- _Set task_: Separate out the lines that hold "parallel".

- _Excerpted data_:
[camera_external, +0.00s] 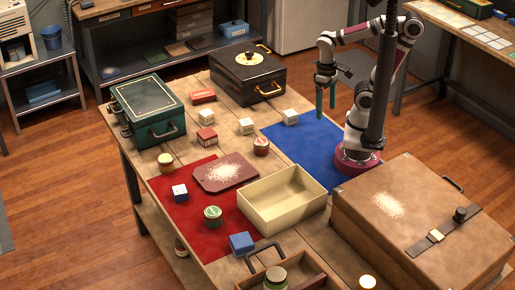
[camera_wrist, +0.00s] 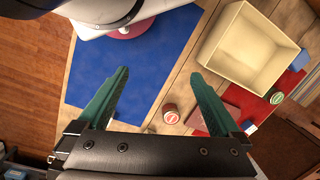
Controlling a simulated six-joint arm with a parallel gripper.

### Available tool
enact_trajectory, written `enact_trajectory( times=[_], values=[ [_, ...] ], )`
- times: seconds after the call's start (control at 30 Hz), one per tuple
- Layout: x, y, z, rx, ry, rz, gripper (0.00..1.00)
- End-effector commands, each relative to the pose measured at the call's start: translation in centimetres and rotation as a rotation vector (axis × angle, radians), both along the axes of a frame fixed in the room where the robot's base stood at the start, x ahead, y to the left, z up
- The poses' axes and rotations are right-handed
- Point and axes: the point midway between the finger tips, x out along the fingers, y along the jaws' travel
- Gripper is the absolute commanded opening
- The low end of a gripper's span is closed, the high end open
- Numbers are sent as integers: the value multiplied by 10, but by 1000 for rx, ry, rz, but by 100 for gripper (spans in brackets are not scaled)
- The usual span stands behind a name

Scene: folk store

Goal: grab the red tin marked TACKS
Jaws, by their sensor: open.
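Several red containers stand on the table, and their lettering is too small to read for TACKS. A flat red tin (camera_external: 204,97) lies near the back, between the green case and the black case. A red box with a pale top (camera_external: 207,138) stands nearer the middle. A round red tin (camera_external: 261,146) stands just left of the blue mat; a round red-and-white tin (camera_wrist: 171,114) shows beyond my fingers in the wrist view. My gripper (camera_external: 326,102) is open and empty, pointing down above the blue mat's far side. Its green fingers (camera_wrist: 158,75) are apart.
A cream open tray (camera_external: 283,199) stands between the blue mat (camera_external: 300,145) and the red mat (camera_external: 170,205). A green case (camera_external: 148,130), a black case (camera_external: 248,90) and a large brown case (camera_external: 400,230) are tall obstacles. Several pale blocks stand near the middle.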

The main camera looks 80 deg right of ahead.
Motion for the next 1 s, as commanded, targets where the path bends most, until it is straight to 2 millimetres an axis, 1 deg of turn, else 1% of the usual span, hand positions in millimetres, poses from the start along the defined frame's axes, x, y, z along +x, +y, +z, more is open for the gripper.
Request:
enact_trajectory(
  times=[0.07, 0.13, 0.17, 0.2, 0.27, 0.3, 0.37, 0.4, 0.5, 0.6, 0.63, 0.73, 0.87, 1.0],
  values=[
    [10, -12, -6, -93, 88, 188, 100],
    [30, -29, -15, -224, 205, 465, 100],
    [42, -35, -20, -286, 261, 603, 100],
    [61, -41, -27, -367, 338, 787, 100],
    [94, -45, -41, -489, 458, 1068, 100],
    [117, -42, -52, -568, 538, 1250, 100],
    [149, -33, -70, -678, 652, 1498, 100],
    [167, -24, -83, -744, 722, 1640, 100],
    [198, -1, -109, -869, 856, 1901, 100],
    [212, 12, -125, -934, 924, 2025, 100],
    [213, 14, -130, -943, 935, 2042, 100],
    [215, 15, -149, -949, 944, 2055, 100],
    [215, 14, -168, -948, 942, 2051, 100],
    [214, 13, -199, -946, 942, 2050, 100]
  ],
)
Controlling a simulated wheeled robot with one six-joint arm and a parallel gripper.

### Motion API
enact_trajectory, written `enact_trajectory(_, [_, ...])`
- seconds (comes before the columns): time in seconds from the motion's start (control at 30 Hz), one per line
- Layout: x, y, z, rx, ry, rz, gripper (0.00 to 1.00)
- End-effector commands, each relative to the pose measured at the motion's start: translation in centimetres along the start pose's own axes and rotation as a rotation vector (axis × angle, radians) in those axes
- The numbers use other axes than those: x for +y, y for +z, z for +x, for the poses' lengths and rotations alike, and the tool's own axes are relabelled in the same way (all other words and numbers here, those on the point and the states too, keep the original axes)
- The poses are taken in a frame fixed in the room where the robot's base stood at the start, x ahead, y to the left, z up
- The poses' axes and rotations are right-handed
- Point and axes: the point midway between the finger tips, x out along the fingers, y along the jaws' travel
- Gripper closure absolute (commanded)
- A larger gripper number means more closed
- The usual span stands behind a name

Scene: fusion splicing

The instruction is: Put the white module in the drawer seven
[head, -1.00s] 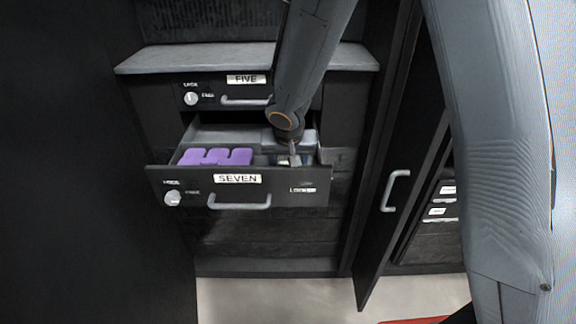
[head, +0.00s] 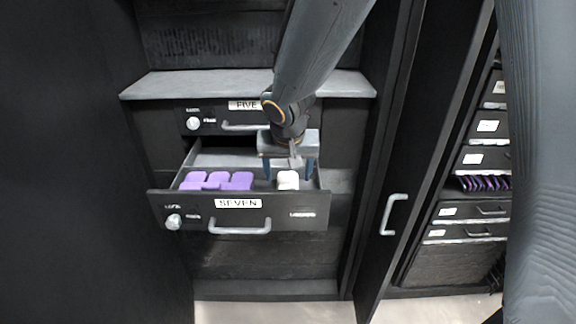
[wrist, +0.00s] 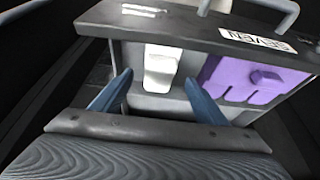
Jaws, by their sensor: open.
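The white module (head: 288,180) rests inside the open drawer seven (head: 163,209), in the right part of it near the front wall. In the wrist view the white module (wrist: 160,68) lies beyond the fingertips, between their lines and apart from both. My gripper (head: 289,172) is above the right part of the drawer, pointing down, with its blue fingers spread. The wrist view shows the open gripper (wrist: 157,82) with nothing between its fingers. The drawer's front with its SEVEN label also shows in the wrist view (wrist: 190,35).
A purple module group (head: 216,181) fills the left part of the drawer, and also shows in the wrist view (wrist: 250,80). Drawer five (head: 235,118) above is shut. A cabinet door (head: 395,180) stands open at right, with shelves of labelled drawers (head: 470,212) beyond.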

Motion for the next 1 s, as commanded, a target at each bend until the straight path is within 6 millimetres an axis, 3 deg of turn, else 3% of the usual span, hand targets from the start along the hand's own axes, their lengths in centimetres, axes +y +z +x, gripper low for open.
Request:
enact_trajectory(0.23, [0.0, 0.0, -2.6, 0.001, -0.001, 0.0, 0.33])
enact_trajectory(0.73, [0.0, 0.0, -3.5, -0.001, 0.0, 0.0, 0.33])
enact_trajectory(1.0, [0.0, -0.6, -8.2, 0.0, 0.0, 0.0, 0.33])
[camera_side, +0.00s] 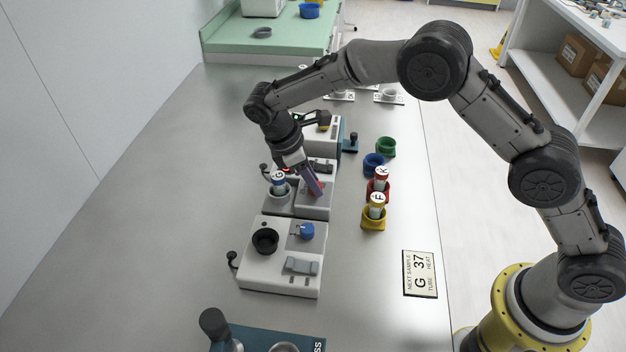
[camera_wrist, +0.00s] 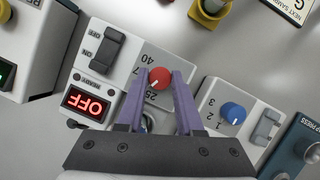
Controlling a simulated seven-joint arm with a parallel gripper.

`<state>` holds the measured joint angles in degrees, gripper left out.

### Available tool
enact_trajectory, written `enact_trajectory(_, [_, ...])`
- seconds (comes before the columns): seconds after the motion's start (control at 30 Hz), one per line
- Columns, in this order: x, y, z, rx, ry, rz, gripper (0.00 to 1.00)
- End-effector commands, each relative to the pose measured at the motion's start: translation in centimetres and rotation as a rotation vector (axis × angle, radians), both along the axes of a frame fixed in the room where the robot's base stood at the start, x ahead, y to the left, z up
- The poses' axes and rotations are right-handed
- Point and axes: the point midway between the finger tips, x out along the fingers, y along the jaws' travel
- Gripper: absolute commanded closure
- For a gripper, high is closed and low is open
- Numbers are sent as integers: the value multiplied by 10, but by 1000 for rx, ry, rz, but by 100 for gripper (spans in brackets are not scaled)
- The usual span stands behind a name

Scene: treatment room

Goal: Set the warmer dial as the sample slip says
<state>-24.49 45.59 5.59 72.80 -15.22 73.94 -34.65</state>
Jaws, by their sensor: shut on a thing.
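The sample slip (camera_side: 420,274) lies on the bench at the right and reads G, 37 under tube and heat. The warmer (camera_wrist: 118,66) has a red dial (camera_wrist: 159,79) with marks 25 and 40, and a partly hidden mark ending in 7. The dial's white line points toward 25. My gripper (camera_wrist: 161,76) has its purple fingers on both sides of the red dial, shut on it. The warmer's red display (camera_wrist: 84,104) reads OFF; its rocker switch (camera_wrist: 99,49) is beside it. The tube marked G (camera_side: 278,182) stands upright in the warmer.
A white machine with a blue dial (camera_wrist: 233,112) stands beside the warmer, toward the camera stand. Tubes K (camera_side: 381,178) and F (camera_side: 376,203) stand in red and yellow holders. Blue (camera_side: 373,165) and green (camera_side: 386,147) holders look empty. Bench to the left is clear.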

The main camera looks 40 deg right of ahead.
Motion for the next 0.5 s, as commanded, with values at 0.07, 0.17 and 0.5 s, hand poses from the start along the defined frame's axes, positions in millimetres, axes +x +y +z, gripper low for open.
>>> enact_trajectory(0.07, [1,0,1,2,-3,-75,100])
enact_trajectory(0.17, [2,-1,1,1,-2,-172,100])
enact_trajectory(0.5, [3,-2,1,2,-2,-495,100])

- _Finished task_:
Controlling a simulated six-joint arm with a parallel gripper.
Controlling a simulated wheeled robot with one six-joint arm and a parallel gripper.
Controlling a simulated seven-joint arm with a parallel gripper.

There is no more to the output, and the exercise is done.